Il nous décrivit un Barack Obama fin stratège politique, ayant la guerre en horreur – « war is hell », lui confia-t-il ainsi, en juillet 2010, à la Maison Blanche -, au point qu’il avait projeté, une fois élu, que les troupes américains quittent au plus vite l’Afghanistan, avant d’être contraint de faire face aux réalités de terrain. De l’avis de Bob Woodward, il est très difficile pour les Républicains de contrer le Président sur les questions militaires car loin d’être un isolationniste, c’est un pragmatique, comme l’illustre aujourd’hui son envoi limité de troupes en Libye.

Très conscient de la menace terroriste planant sur les États-Unis depuis 9 ans, B. Obama serait par ailleurs désemparé face à ce que B. Woodward décrit comme un double jeu du Pakistan, dont l’obsession serait moins le terrorisme que la puissance de son voisin indien, ce qui fait dire au journaliste que l’intérêt du Pakistan n’est pas d’avoir un gouvernement afghan fort, afin de ne pas être pris en tenailles. Tel serait le cauchemar d’Obama, hanté par le précédent du Vietnam : le risque d’enlisement en Afghanistan, auquel il faut ajouter la très fragile opération occidentale de nation building. « Comme dans un mariage, nous dit B. Woodward, on progresse ; la réalité est fragile mais réversible ». Selon lui, même s’il faut rester optimiste, la transition démocratique dans le monde arabo-musulman sera longue et fastidieuse. Á propos de l’Irak, puis de l’Afghanistan, le général Petraeus aurait ainsi déclaré : « la situation est difficile mais par désespérée »… 

« Les juristes n’ont pas de vision. Ils veulent juste gagner »
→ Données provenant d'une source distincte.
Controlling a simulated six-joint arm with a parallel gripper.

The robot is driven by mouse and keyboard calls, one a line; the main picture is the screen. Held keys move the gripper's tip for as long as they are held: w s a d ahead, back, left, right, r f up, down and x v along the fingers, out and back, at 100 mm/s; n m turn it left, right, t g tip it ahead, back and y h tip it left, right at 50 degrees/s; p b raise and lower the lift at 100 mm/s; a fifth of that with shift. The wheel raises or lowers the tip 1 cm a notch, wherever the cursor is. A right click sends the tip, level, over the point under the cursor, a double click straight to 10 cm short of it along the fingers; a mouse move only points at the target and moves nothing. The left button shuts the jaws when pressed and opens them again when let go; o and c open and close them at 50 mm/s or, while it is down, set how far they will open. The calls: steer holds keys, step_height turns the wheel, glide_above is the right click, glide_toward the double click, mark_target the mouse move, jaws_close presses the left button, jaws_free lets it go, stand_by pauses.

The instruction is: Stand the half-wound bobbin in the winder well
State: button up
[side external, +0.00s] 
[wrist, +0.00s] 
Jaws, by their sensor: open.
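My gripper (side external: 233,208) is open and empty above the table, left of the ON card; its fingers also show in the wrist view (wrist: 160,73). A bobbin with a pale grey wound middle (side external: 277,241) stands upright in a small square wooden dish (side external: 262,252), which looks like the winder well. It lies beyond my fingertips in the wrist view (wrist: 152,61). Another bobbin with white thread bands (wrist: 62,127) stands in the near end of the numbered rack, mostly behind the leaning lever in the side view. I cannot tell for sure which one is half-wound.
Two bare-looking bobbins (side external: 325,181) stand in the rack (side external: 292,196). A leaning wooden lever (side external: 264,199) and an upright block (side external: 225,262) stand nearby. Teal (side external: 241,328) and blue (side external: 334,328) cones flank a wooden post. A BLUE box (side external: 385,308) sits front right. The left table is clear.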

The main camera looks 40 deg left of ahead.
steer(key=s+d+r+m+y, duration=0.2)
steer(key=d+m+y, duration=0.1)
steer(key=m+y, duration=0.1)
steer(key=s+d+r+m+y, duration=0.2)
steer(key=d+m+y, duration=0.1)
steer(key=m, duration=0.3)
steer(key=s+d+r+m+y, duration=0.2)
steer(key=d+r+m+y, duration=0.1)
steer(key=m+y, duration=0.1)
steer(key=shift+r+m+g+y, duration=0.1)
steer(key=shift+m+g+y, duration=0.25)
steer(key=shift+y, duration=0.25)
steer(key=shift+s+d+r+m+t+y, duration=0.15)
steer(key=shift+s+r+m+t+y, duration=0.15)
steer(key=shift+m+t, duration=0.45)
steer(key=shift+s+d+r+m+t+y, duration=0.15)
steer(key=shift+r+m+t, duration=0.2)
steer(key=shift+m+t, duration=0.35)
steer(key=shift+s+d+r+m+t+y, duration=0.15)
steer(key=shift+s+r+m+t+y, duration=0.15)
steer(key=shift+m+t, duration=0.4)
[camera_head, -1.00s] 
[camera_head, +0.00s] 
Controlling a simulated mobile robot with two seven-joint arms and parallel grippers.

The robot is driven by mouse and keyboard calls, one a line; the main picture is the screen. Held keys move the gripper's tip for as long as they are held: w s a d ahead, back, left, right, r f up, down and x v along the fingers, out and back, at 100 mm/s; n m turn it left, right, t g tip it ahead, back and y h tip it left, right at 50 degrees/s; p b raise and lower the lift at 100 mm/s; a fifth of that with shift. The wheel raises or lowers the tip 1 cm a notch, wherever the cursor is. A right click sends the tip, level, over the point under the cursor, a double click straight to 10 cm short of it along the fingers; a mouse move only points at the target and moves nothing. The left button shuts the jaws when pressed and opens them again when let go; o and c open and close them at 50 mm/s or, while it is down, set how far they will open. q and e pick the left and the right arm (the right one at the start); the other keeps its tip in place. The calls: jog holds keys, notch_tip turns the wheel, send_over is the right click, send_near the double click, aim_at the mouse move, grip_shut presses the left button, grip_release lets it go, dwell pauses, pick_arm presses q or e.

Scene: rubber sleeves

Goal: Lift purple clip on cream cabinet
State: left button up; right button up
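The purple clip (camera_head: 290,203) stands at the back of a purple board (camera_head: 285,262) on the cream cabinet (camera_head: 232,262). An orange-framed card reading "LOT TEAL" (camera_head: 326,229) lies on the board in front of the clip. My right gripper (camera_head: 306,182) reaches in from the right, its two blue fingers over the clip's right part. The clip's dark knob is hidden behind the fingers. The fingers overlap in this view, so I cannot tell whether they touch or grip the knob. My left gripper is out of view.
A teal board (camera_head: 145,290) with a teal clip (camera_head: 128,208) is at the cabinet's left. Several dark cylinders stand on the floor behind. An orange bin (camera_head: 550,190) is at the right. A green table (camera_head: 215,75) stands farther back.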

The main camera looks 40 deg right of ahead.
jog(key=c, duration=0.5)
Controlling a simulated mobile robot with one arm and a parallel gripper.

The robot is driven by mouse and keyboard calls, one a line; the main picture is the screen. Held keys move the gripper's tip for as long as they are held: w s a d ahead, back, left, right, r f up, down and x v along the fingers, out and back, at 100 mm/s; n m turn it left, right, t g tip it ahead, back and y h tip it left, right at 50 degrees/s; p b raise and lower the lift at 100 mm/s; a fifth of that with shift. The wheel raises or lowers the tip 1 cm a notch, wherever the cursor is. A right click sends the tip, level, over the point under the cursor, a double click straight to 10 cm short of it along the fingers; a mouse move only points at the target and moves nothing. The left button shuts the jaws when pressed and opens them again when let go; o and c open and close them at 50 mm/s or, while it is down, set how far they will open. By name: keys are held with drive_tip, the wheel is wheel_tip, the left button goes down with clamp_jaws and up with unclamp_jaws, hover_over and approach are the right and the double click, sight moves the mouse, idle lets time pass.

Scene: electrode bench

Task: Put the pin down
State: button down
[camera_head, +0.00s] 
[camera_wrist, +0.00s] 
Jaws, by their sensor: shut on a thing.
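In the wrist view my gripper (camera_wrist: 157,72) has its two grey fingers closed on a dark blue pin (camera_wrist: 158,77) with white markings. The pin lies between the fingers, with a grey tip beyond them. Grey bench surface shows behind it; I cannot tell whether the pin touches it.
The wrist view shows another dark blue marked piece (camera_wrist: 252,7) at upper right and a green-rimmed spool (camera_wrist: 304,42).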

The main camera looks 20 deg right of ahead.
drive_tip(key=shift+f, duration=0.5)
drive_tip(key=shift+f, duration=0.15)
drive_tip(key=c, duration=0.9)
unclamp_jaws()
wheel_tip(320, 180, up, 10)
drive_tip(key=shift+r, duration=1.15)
Á la question : « quelle est selon vous la vision géopolitique mondiale du Président Obama ? », B. Woodward répondit que ce dernier, loin d’être un doctrinaire, était, en bon juriste, un homme du « juste milieu ». De fait, selon le grand reporter, les visions globales sont dangereuses ; il faut donc accepter l’incertitude et, au final, l’enjeu demeure de « manage the chaos of war ». Après tout, qui sait à ce stade ce qu’il va se passer en Libye et les options que B. Obama va choisir ? Tout est possible, nous met en garde B. Woodward…

Pour lui, B. Obama doit également gérer les vives rivalités entre le Pentagone et le Département d’Etat. La tension serait maximale entre la diplomatie et les militaires américains, sans parler de la C.I.A. qui entraînerait une armée secrète de 3.000 hommes en Afghanistan pour tuer et capturer les Talibans. Dans une guerre, avance B. Woodward, il faut toujours se demander ce que l’on veut faire. Le but doit toujours être clair. Cependant, c’est rarement le cas.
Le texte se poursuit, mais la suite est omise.